* _Exercise_
From the entries below, please gather each line containing the string "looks".

* _Material supplied_
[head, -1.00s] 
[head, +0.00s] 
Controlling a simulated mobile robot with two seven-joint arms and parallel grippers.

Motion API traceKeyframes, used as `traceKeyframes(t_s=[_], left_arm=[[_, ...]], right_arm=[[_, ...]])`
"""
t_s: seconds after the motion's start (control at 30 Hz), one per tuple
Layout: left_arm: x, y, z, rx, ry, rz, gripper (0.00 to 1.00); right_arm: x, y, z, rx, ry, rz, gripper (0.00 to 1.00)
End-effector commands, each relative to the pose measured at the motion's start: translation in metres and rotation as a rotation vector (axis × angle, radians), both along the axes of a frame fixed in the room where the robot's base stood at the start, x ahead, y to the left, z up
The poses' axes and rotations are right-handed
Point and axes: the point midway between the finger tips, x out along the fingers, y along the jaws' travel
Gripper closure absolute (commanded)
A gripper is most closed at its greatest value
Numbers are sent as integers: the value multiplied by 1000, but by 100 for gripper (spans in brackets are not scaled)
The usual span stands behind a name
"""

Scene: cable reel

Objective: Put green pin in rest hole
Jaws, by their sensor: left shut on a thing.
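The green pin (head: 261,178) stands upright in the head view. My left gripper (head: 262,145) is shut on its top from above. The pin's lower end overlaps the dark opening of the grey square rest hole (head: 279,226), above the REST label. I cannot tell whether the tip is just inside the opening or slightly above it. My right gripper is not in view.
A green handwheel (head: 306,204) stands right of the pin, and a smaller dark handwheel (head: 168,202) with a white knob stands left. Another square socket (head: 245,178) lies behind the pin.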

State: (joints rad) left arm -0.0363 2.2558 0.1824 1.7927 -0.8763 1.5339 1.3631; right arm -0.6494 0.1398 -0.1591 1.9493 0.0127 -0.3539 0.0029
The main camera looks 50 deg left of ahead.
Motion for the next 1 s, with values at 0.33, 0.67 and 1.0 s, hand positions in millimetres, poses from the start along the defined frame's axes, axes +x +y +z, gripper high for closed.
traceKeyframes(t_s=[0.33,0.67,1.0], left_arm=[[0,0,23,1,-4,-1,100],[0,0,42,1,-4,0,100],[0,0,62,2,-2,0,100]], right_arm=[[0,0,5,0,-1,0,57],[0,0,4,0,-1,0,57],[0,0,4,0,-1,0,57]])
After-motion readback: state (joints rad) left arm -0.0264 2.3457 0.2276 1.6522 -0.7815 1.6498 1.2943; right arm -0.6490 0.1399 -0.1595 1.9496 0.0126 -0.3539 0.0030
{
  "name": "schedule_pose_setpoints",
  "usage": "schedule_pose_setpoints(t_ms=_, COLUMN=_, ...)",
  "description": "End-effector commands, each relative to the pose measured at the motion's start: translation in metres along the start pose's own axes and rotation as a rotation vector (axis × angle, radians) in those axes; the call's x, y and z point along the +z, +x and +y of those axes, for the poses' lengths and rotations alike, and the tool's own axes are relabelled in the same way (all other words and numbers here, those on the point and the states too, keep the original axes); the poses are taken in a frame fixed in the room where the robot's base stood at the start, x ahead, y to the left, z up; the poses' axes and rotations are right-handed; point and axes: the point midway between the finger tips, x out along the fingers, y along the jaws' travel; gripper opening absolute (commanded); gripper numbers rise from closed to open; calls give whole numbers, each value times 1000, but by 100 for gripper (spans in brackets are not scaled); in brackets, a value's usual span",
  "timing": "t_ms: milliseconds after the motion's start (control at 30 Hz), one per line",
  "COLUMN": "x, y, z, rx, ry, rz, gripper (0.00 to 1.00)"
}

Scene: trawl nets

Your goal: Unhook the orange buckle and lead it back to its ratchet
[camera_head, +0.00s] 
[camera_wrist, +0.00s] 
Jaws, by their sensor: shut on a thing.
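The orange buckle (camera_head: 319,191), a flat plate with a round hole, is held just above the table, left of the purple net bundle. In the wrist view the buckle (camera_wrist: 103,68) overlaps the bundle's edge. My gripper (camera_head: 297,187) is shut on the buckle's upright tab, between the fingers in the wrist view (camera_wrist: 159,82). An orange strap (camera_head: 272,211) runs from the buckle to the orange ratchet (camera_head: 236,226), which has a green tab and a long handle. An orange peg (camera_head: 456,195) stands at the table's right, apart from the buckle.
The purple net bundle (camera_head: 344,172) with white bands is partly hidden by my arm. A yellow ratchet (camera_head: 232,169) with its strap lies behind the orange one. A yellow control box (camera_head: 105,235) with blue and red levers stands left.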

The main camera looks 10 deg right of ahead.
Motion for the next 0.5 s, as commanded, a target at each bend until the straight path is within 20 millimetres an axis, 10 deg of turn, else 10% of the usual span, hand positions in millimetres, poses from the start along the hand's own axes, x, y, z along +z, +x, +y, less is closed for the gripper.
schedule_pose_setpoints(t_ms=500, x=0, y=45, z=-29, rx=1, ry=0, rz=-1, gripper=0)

* _Solved problem_
The main camera looks 50 deg left of ahead.
The main camera looks 10 deg right of ahead.

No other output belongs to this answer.